# EXERCISE REQUIREMENTS
Give the material once more, word for word, without any images.

# RECORDS FOR THE EXERCISE
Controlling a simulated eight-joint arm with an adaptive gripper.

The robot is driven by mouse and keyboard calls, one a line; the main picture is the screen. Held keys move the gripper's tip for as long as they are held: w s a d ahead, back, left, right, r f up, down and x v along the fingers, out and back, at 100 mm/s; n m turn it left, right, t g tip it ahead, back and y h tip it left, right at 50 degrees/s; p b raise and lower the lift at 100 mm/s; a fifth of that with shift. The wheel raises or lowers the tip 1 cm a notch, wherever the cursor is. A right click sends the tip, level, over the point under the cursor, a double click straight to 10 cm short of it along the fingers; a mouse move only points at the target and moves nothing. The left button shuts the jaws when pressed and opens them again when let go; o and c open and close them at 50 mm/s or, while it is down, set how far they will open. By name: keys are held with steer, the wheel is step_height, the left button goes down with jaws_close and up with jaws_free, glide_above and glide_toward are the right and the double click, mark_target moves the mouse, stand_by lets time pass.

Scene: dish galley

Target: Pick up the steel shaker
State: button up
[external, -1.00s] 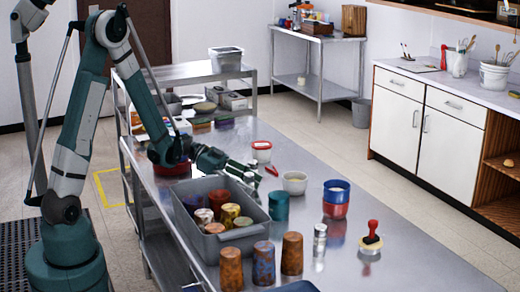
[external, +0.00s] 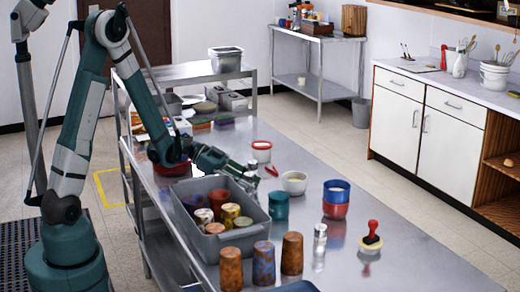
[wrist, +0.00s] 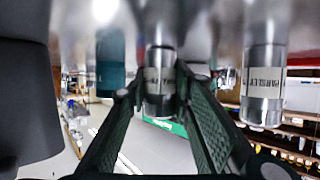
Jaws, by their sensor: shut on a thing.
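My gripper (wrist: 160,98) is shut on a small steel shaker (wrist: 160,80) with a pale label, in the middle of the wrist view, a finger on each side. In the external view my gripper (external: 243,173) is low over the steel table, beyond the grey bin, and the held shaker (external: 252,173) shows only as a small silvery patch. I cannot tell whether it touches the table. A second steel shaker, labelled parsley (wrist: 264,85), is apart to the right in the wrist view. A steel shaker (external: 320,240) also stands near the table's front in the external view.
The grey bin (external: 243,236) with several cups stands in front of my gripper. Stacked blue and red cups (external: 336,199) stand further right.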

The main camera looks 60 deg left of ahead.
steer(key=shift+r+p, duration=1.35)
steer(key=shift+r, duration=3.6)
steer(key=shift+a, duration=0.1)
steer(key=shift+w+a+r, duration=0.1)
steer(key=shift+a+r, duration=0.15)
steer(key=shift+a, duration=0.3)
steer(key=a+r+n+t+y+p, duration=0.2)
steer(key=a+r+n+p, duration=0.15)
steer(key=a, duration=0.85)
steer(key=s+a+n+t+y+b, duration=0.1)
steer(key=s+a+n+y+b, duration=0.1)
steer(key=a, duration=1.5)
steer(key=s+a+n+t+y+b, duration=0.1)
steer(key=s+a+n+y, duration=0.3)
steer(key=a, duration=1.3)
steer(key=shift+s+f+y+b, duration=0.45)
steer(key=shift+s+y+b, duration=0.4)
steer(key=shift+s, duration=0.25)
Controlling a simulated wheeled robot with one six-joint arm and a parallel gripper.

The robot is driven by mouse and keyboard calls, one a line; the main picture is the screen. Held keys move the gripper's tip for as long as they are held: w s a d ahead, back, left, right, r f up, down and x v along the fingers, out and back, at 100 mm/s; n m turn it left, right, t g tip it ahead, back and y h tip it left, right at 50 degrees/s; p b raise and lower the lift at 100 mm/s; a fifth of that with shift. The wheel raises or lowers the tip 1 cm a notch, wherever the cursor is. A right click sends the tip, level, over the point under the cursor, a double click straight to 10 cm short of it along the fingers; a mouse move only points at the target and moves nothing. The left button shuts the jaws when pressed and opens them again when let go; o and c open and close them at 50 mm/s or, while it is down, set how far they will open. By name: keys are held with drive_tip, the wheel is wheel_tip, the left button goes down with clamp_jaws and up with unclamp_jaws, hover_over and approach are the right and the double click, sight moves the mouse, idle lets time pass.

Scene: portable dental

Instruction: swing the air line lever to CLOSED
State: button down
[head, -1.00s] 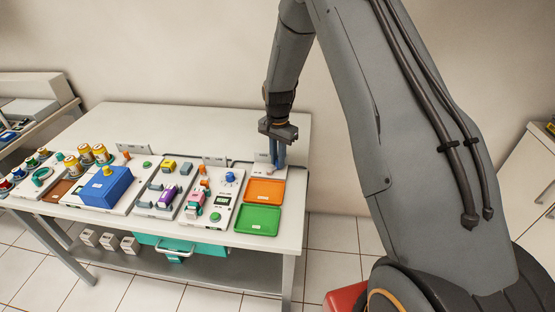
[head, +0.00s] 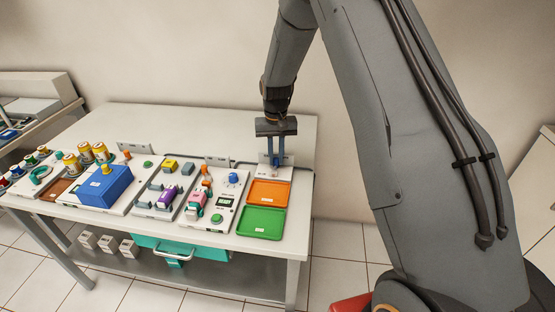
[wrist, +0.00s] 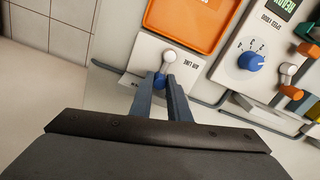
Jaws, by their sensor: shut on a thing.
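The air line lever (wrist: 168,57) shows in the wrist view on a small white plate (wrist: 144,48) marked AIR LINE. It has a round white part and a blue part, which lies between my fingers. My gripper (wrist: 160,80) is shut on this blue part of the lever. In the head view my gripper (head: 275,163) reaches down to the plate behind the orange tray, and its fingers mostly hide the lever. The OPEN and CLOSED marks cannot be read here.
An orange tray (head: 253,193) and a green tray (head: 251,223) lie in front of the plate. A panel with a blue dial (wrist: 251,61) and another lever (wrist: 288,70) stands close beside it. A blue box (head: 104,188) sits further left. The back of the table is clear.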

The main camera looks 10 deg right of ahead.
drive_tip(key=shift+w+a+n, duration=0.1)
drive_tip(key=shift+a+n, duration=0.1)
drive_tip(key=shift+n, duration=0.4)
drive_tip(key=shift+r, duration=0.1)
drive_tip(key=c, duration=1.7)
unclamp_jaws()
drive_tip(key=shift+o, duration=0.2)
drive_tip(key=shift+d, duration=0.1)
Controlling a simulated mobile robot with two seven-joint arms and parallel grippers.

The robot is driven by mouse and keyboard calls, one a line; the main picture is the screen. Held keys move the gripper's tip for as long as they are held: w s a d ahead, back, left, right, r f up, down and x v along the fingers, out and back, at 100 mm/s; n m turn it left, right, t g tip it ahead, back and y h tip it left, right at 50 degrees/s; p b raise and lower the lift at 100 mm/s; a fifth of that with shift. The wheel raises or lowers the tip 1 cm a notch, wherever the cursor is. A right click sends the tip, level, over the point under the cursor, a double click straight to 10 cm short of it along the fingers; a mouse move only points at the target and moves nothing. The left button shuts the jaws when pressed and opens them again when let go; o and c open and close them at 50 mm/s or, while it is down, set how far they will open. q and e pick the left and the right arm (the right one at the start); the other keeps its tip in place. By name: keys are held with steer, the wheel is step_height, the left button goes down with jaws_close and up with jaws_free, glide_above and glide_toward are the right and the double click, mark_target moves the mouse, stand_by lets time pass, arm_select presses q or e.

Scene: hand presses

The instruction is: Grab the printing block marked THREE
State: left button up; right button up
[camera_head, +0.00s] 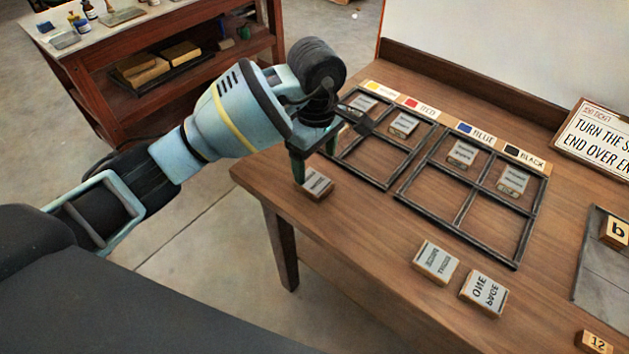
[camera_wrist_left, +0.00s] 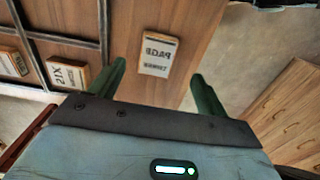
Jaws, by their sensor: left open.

# REPLY TO THE TASK
Controlling a simulated eight-joint arm with an adaptive gripper.

The robot is driven by mouse and keyboard calls, one a line; the main picture is the screen. Held keys move the gripper's tip for as long as they are held: w s a d ahead, back, left, right, r f up, down and x v along the fingers, out and back, at 100 mm/s; n m turn it left, right, t g tip it ahead, back and y h tip it left, right at 50 degrees/s; p b raise and lower the lift at 100 mm/s; a fifth of that with shift. The wheel raises or lowers the tip 1 cm a notch, wherever the cursor is. A right click sends the tip, level, over the point under the cursor, a double click straight to 10 cm short of it along the fingers; a mouse move only points at the target and moves nothing. The left button shuts the jaws when pressed and opens them again when let go; o and c open and close them at 50 mm/s or, while it is down, set how far they will open. By name: keys are held with steer, the wheel is step_height, the left button goes down with jaws_close and up with jaws_free, glide_above and glide_toward are the right and the double click, mark_target moves the mouse, stand_by lets time pass.

Scene: dish galley

Target: Pick up the steel shaker
State: button up
[external, -1.00s] 
[external, +0.00s] 
[wrist, +0.00s] 
Jaws, by their sensor: shut on a thing.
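My gripper (wrist: 160,98) is shut on a small steel shaker (wrist: 160,80) with a pale label, in the middle of the wrist view, a finger on each side. In the external view my gripper (external: 243,173) is low over the steel table, beyond the grey bin, and the held shaker (external: 252,173) shows only as a small silvery patch. I cannot tell whether it touches the table. A second steel shaker, labelled parsley (wrist: 264,85), is apart to the right in the wrist view. A steel shaker (external: 320,240) also stands near the table's front in the external view.
The grey bin (external: 243,236) with several cups stands in front of my gripper. Stacked blue and red cups (external: 336,199) stand further right.

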The main camera looks 60 deg left of ahead.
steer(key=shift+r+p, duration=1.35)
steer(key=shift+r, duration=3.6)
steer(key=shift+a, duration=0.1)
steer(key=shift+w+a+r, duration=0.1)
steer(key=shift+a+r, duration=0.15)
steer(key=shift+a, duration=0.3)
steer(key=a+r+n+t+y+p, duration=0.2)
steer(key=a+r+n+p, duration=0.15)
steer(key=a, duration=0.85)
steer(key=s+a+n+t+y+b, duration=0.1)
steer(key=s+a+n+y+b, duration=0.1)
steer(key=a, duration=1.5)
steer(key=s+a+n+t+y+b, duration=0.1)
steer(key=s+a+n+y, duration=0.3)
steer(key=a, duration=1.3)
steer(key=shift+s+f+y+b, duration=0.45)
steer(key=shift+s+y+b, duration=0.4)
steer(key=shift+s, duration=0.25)
Controlling a simulated wheeled robot with one six-joint arm and a parallel gripper.

The robot is driven by mouse and keyboard calls, one a line; the main picture is the screen. Held keys move the gripper's tip for as long as they are held: w s a d ahead, back, left, right, r f up, down and x v along the fingers, out and back, at 100 mm/s; n m turn it left, right, t g tip it ahead, back and y h tip it left, right at 50 degrees/s; p b raise and lower the lift at 100 mm/s; a fifth of that with shift. The wheel raises or lowers the tip 1 cm a notch, wherever the cursor is. A right click sends the tip, level, over the point under the cursor, a double click straight to 10 cm short of it along the fingers; a mouse move only points at the target and moves nothing. The left button shuts the jaws when pressed and opens them again when let go; o and c open and close them at 50 mm/s or, while it is down, set how far they will open. By name: keys are held with drive_tip, the wheel is wheel_tip, the left button goes down with clamp_jaws and up with unclamp_jaws, hover_over and approach are the right and the double click, sight moves the mouse, idle lets time pass.

Scene: portable dental

Instruction: swing the air line lever to CLOSED
State: button down
[head, -1.00s] 
[head, +0.00s] 
[wrist, +0.00s] 
Jaws, by their sensor: shut on a thing.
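The air line lever (wrist: 168,57) shows in the wrist view on a small white plate (wrist: 144,48) marked AIR LINE. It has a round white part and a blue part, which lies between my fingers. My gripper (wrist: 160,80) is shut on this blue part of the lever. In the head view my gripper (head: 275,163) reaches down to the plate behind the orange tray, and its fingers mostly hide the lever. The OPEN and CLOSED marks cannot be read here.
An orange tray (head: 253,193) and a green tray (head: 251,223) lie in front of the plate. A panel with a blue dial (wrist: 251,61) and another lever (wrist: 288,70) stands close beside it. A blue box (head: 104,188) sits further left. The back of the table is clear.

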The main camera looks 10 deg right of ahead.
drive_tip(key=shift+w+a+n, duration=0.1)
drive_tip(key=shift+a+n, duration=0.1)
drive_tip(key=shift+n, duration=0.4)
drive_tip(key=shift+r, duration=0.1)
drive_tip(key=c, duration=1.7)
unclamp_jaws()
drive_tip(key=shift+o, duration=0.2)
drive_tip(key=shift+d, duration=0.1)
Controlling a simulated mobile robot with two seven-joint arms and parallel grippers.

The robot is driven by mouse and keyboard calls, one a line; the main picture is the screen. Held keys move the gripper's tip for as long as they are held: w s a d ahead, back, left, right, r f up, down and x v along the fingers, out and back, at 100 mm/s; n m turn it left, right, t g tip it ahead, back and y h tip it left, right at 50 degrees/s; p b raise and lower the lift at 100 mm/s; a fifth of that with shift. The wheel raises or lowers the tip 1 cm a notch, wherever the cursor is. A right click sends the tip, level, over the point under the cursor, a double click straight to 10 cm short of it along the fingers; a mouse move only points at the target and moves nothing. The left button shuts the jaws when pressed and opens them again when let go; o and c open and close them at 50 mm/s or, while it is down, set how far they will open. q and e pick the left and the right arm (the right one at the start); the other keeps its tip in place. By name: keys are held with steer, the wheel is step_height, the left button goes down with jaws_close and up with jaws_free, glide_above and glide_toward are the right and the double click, mark_target moves the mouse, stand_by lets time pass, arm_select presses q or e.

Scene: hand presses

The instruction is: Grab the printing block marked THREE
State: left button up; right button up
[camera_head, +0.00s] 
[camera_wrist_left, +0.00s] 
Jaws, by their sensor: left open.

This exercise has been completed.